1- Birçok medya kuruluşu ve bazı politikacılar, ABD ve Rusya’yı “iki dev” ülke olarak tanımlıyorlar. Onlara göre , Amerika ve “Sovyetler Birliği”, dünyanın en büyük ve en güçlü ülkesidir, zira her birinin bir askeri paktı var. Oysa gerçek şu, Sovyetler Birliği’nin çöküşünden sonra Rusya devletinde beliren büyük zayıflık, Amerika ile uluslararası rekabet düzeyinden onu oldukça aşağı seviyelere düşürdü. Bütün bunlardan dolayı iki ülkenin başkanları arasında düzenlenen zirve, daha önce gerçekleşen ve birçok sonucu olan ABD-Sovyet zirvelerinden çok daha önemsizdir. Zira askeri gücü, özellikle nükleer, füze ve uzay yetenekleri dışında Rusya’nın büyüklük dinamiklerinden geriye bir şey kalmamıştır. Bunlar dışında Rusya’nın hiçbir büyüklüğü yoktur!

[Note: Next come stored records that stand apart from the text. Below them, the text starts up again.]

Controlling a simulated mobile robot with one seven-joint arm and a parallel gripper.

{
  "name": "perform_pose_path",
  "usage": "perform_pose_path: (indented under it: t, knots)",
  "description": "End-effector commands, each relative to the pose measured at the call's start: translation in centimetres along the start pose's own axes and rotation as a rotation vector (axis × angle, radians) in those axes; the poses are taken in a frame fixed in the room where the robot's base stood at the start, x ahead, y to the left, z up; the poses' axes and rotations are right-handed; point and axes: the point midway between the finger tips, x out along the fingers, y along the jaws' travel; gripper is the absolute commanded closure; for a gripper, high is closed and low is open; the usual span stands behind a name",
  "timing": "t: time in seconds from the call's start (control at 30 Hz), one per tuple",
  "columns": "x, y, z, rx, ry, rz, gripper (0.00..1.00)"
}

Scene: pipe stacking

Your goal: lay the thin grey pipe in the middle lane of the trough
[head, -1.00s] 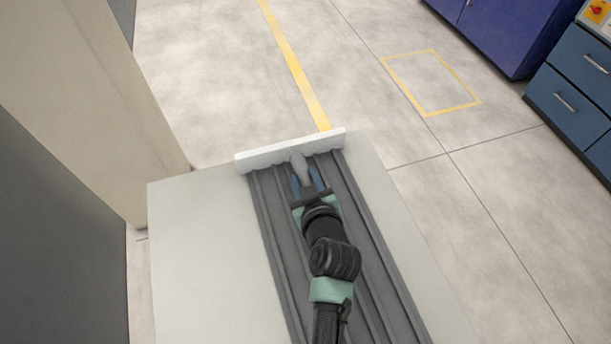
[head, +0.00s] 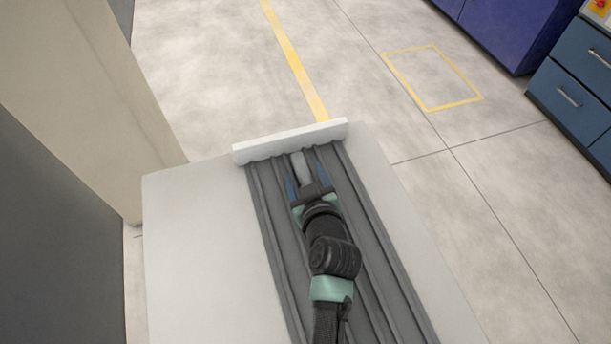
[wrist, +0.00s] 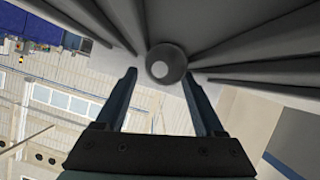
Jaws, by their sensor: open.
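The thin grey pipe (head: 301,166) lies lengthwise in the middle lane of the dark grey ridged trough (head: 263,205), near the white end board. My gripper (head: 307,181) is over the trough with its blue fingers spread, one on each side of the pipe. In the wrist view the pipe's round end (wrist: 166,64) shows between the open fingers (wrist: 160,77), with gaps on both sides. The rest of the pipe's length is hidden behind its end in that view and partly under my gripper in the head view.
A white end board (head: 290,141) closes the far end of the trough. The trough rests on a pale table (head: 205,250) with clear surface on both sides. A beige column (head: 85,90) stands close at the left. Blue cabinets (head: 575,90) are far right.

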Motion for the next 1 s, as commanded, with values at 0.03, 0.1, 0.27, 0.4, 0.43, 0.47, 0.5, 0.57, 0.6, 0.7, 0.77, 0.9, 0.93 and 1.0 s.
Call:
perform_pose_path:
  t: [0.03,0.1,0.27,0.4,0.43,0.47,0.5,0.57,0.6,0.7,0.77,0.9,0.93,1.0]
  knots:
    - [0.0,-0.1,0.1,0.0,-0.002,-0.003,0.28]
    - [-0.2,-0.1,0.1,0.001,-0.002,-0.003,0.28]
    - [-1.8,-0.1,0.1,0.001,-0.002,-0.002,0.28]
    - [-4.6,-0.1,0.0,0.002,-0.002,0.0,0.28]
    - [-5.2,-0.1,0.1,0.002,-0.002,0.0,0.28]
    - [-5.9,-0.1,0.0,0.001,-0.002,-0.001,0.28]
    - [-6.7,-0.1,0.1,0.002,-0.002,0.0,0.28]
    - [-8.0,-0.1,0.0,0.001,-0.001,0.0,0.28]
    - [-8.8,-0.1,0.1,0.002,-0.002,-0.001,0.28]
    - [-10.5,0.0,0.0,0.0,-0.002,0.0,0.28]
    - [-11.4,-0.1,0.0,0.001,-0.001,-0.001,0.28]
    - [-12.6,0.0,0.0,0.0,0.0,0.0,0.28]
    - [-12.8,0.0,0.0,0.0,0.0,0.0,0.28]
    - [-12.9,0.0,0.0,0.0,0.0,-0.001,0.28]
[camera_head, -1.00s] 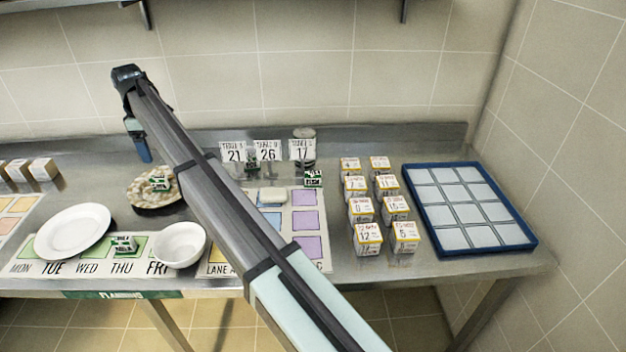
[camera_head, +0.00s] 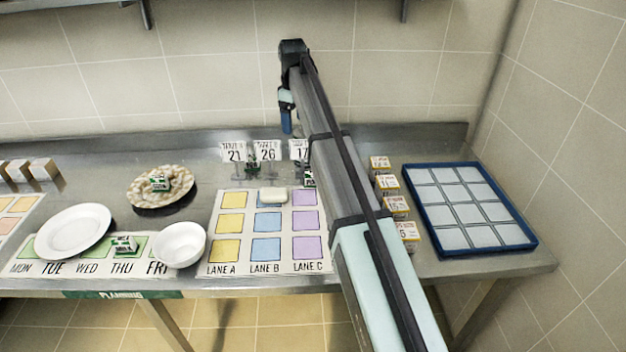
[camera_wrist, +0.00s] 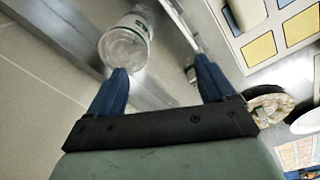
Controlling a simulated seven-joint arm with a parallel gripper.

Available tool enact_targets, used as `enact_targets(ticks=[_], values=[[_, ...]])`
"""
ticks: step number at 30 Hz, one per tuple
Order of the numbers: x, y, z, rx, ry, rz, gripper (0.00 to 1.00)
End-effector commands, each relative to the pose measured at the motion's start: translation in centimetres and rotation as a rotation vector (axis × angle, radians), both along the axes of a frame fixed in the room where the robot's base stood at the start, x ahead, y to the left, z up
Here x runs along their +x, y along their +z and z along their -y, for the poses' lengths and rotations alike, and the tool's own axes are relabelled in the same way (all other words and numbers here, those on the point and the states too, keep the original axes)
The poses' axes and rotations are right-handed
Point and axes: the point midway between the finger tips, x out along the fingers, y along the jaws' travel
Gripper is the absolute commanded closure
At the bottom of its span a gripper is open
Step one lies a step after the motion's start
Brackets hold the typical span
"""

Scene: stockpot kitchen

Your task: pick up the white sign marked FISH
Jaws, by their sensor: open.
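Three white signs stand in a row at the back of the counter in the head view, showing large numbers: a left sign (camera_head: 233,151), a middle sign (camera_head: 267,151) and a right sign (camera_head: 298,150) partly hidden by my arm. I cannot read FISH on any of them; their small top lines are unclear. My gripper (camera_head: 287,122) is open and empty, raised near the back wall. In the wrist view my gripper (camera_wrist: 162,76) has its blue fingers apart. A clear cylindrical container (camera_wrist: 125,46) and a thin white edge (camera_wrist: 182,25) show beyond them.
Small green-and-white boxes stand near the signs (camera_head: 253,163), on a pebbled round mat (camera_head: 181,193) and on the weekday strip (camera_head: 124,245). A plate (camera_head: 75,230), a bowl (camera_head: 180,243), a lane mat (camera_head: 244,240), labelled boxes (camera_head: 397,206) and a blue tray (camera_head: 470,250) surround them.

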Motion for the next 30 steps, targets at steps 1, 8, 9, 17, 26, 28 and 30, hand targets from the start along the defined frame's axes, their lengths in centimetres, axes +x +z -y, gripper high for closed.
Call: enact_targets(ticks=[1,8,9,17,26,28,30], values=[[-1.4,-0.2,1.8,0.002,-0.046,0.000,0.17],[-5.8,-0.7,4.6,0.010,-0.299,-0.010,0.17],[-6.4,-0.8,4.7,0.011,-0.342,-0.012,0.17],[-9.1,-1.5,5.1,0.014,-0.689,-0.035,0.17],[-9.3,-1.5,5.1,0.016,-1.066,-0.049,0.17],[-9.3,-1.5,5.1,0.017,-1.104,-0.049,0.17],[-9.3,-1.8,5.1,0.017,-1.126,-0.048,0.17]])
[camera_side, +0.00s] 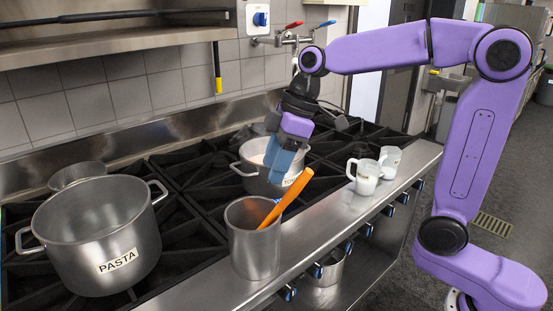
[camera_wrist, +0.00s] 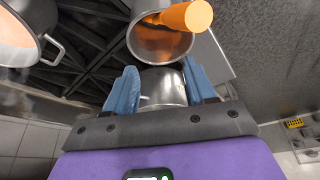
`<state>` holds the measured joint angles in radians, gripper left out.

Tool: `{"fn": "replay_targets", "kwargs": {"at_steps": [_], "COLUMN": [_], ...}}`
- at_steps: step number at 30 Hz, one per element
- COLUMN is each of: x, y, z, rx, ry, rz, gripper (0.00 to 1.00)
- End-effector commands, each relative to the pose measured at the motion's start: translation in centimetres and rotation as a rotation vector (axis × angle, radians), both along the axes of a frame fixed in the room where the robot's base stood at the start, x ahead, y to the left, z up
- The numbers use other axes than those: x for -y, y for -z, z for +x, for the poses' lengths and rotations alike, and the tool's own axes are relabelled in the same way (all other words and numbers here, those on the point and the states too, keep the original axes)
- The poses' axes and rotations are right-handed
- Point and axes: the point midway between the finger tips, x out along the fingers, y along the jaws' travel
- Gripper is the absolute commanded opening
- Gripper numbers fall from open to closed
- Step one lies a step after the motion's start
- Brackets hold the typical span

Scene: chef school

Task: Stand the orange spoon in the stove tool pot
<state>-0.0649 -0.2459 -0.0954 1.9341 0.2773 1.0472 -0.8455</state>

2- Rusya-ABD ilişkileri, Obama yönetiminin sona ermesiyle kötüleşmeye doğru yol almaya başladı. 2014 yılında Kırım’ı işgali nedeniyle Rusya’ya yaptırım uygulandı. G8 ülkeler grubundan kovuldu. Ardından 2016 yılında ABD seçimlerine müdahalesi nedeniyle yaptırım uygulandı. Obama yönetimi, 35 Rus diplomatı sınır dışı etti. Aralık 2016’nın sonunda Rus istihbarat servislerine yaptırımlar uyguladı, yani Trump’ın ABD seçimlerini kazanmasından sonra ve göreve başlamasından hemen önce... [14.01.2017 Deutsche Welle] Trump’ın Putin için sarf ettiği tüm ballı sözlere rağmen Amerika, Rusya’ya ek yaptırımlar uygulamaya ve aralarındaki ilişkileri gerginliğe doğru itelemeye devam etti. Amerika; çeşitli eyaletlerindeki Rus konsolosluk temsilciliklerini kapattı, Rusya’nın Amerika’daki haber kanallarına kısıtlamalar getirdi. Amerika, geçerli geçersiz nedenlerden ötürü Rusya’ya yaptırımlar uyguladı. Örneğin Rus muhalif Navalny’nin tutuklanması, 2018’de Rus muhalif Sergei Skripal’ın İngiltere’de zehirlenmesi suçlamaları nedeniyle Rusya’ya yaptırımlar uyguladı. Trump yönetiminin sonunda olduğu gibi, siber saldırılar iddiası nedeniyle Rus teknoloji şirketlerine yaptırımlar uyguladı. Biden yönetimi göreve geldiğinde, ilişkiler daha da gerginleşti. ABD Başkanı Biden, Rusya Devlet Başkanı Putin’e “katil” yakıştırması yaptı ve ABD seçimlerine müdahalesinin bedelini ödeyeceğini söyledi. [17.03.2021 Skynews Arapça] Ardından Mart 2021’de Rus Büyükelçisi Washington’dan, sonra ertesi ay da ABD Büyükelçisi Moskova’dan ayrıldı... Amerika, Rusya’yı Uluslararası Finans sisteminden atmakla tehdit etti.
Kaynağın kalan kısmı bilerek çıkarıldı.